**Problem statement:** Set down all of the data that follows word for word, without the images.

**Data:**
————————
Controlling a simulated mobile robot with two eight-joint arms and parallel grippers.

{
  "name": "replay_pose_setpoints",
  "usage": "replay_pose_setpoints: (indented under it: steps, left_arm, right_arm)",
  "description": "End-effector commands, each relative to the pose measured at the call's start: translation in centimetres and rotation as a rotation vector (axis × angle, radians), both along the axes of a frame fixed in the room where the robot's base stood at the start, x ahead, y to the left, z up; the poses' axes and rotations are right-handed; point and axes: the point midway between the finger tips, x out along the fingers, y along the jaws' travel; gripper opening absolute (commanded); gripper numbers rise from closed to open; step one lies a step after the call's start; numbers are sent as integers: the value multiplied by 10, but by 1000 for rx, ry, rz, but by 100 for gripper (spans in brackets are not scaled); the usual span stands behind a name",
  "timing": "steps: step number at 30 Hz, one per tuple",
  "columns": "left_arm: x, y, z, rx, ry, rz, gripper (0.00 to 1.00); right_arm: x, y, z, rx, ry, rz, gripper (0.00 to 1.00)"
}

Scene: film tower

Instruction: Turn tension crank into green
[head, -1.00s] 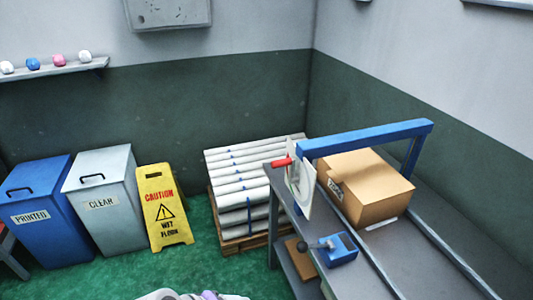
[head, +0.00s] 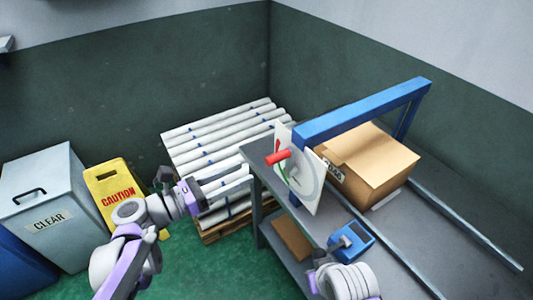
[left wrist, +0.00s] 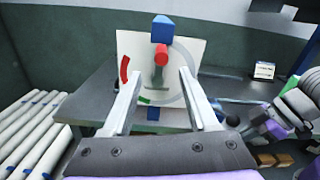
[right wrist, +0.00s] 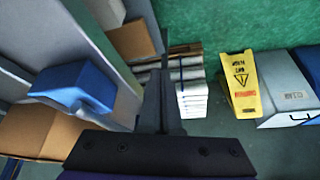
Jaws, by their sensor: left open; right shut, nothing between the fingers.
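The tension crank has a red handle (head: 278,156) that sticks out from a white dial plate (head: 310,190) at the end of the blue frame. In the left wrist view, the red handle (left wrist: 161,55) is near the top middle of the plate. A red arc (left wrist: 124,69) is at the plate's left and a green arc (left wrist: 144,101) at its lower left. My left gripper (head: 247,178) is open and empty, pointing at the plate from the left, apart from the handle. My right gripper (right wrist: 162,80) is shut and empty, facing down toward the floor.
The blue frame (head: 360,110) stands on a grey bench with a cardboard box (head: 375,170) and a blue block with a lever (head: 352,242). White rolls (head: 225,130) are stacked on a pallet behind my left gripper. A yellow caution sign (head: 112,190) and bins stand left.

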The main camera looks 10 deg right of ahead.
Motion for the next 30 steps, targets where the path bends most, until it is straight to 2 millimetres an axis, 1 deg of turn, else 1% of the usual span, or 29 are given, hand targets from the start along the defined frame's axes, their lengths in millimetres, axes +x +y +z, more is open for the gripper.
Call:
————————
**Finished task:**
Controlling a simulated mobile robot with two eight-joint arms and parallel grippers.

{
  "name": "replay_pose_setpoints",
  "usage": "replay_pose_setpoints: (indented under it: steps, left_arm, right_arm)",
  "description": "End-effector commands, each relative to the pose measured at the call's start: translation in centimetres and rotation as a rotation vector (axis × angle, radians), both along the axes of a frame fixed in the room where the robot's base stood at the start, x ahead, y to the left, z up; the poses' axes and rotations are right-handed; point and axes: the point midway between the finger tips, x out along the fingers, y along the jaws' travel; gripper opening absolute (commanded); gripper numbers rise from closed to open; step one lies a step after the call's start; numbers are sent as integers: the value multiplied by 10, but by 1000 for rx, ry, rz, but by 100 for gripper (spans in brackets are not scaled); the usual span stands behind a name",
  "timing": "steps: step number at 30 Hz, one per tuple",
  "columns": "left_arm: x, y, z, rx, ry, rz, gripper (0.00 to 1.00); right_arm: x, y, z, rx, ry, rz, gripper (0.00 to 1.00)"
}

Scene: film tower

Instruction: Turn tension crank into green
[head, -1.00s] 
[head, +0.00s] 
[left wrist, +0.00s] 
[right wrist, +0.00s] 
Jaws, by their sensor: left open; right shut, nothing between the fingers.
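The tension crank has a red handle (head: 278,156) that sticks out from a white dial plate (head: 310,190) at the end of the blue frame. In the left wrist view, the red handle (left wrist: 161,55) is near the top middle of the plate. A red arc (left wrist: 124,69) is at the plate's left and a green arc (left wrist: 144,101) at its lower left. My left gripper (head: 247,178) is open and empty, pointing at the plate from the left, apart from the handle. My right gripper (right wrist: 162,80) is shut and empty, facing down toward the floor.
The blue frame (head: 360,110) stands on a grey bench with a cardboard box (head: 375,170) and a blue block with a lever (head: 352,242). White rolls (head: 225,130) are stacked on a pallet behind my left gripper. A yellow caution sign (head: 112,190) and bins stand left.

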The main camera looks 10 deg right of ahead.
Motion for the next 30 steps, targets where the path bends most, until it is straight to 2 millimetres an axis, 1 deg of turn, else 1% of the usual span, or 29 are given, hand targets from the start along the defined frame's axes, their lengths in millimetres, axes +x +y +z, more is open for the gripper.
Call:

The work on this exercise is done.